To be done:
Repeat the entire listing exactly.
════
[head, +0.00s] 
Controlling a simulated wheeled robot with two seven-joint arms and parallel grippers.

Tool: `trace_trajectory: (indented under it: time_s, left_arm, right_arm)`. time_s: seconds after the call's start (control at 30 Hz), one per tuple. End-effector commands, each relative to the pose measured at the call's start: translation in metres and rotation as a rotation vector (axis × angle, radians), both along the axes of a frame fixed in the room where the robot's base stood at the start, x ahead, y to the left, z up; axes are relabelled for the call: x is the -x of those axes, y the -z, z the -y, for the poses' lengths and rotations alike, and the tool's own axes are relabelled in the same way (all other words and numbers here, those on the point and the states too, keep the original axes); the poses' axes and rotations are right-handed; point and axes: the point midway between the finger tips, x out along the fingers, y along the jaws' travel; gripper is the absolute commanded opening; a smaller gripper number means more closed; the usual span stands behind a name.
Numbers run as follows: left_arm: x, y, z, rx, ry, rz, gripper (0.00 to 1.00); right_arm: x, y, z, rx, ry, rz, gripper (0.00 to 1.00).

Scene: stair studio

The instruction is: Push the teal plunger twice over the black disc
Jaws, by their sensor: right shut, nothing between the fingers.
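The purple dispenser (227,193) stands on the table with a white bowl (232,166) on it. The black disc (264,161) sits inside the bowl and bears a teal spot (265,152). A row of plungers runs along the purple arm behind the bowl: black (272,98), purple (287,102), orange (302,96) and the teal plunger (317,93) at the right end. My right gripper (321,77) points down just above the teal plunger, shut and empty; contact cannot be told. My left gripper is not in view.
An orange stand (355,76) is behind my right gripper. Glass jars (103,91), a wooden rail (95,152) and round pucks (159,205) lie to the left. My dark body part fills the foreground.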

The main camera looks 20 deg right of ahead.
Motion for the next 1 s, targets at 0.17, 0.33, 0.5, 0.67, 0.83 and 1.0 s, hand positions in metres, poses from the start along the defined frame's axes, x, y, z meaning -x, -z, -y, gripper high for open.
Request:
════
Task result:
[head, +0.00s] 
Controlling a simulated wheeled robot with two seven-joint arms and parallel grippers.

Tool: `trace_trajectory: (indented under it: time_s, left_arm, right_arm)`. time_s: seconds after the call's start (control at 30 Hz), one per tuple. End-effector commands, each relative to the pose measured at the call's start: translation in metres and rotation as a rotation vector (axis × angle, radians), both along the axes of a frame fixed in the room where the robot's base stood at the start, x ahead, y to the left, z up; axes are relabelled for the call: x is the -x of those axes, y the -z, z the -y, for the poses' lengths and rotations alike, and the tool's own axes are relabelled in the same way (all other words and numbers here, those on the point and the states too, keep the original axes); the poses' axes and rotations are right-handed; point and axes: the point midway between the finger tips, x out along the fingers, y along the jaws' travel; gripper is the absolute commanded opening; a smaller gripper number means more closed; the usual span stands behind a name.
Numbers run as follows: left_arm: x, y, z, rx, ry, rz, gripper (0.00 to 1.00); right_arm: x, y, z, rx, ry, rz, gripper (0.00 to 1.00).

Scene: stair studio

The instruction is: Push the teal plunger twice over the black disc
Jaws, by their sensor: right shut, nothing between the fingers.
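The purple dispenser (227,193) stands on the table with a white bowl (232,166) on it. The black disc (264,161) sits inside the bowl and bears a teal spot (265,152). A row of plungers runs along the purple arm behind the bowl: black (272,98), purple (287,102), orange (302,96) and the teal plunger (317,93) at the right end. My right gripper (321,77) points down just above the teal plunger, shut and empty; contact cannot be told. My left gripper is not in view.
An orange stand (355,76) is behind my right gripper. Glass jars (103,91), a wooden rail (95,152) and round pucks (159,205) lie to the left. My dark body part fills the foreground.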

The main camera looks 20 deg right of ahead.
Motion for the next 1 s, targets at 0.17, 0.33, 0.5, 0.67, 0.83 and 1.0 s, hand positions in metres, poses from the start along the defined frame's axes, x, y, z meaning -x, -z, -y, gripper high for open.
Request:

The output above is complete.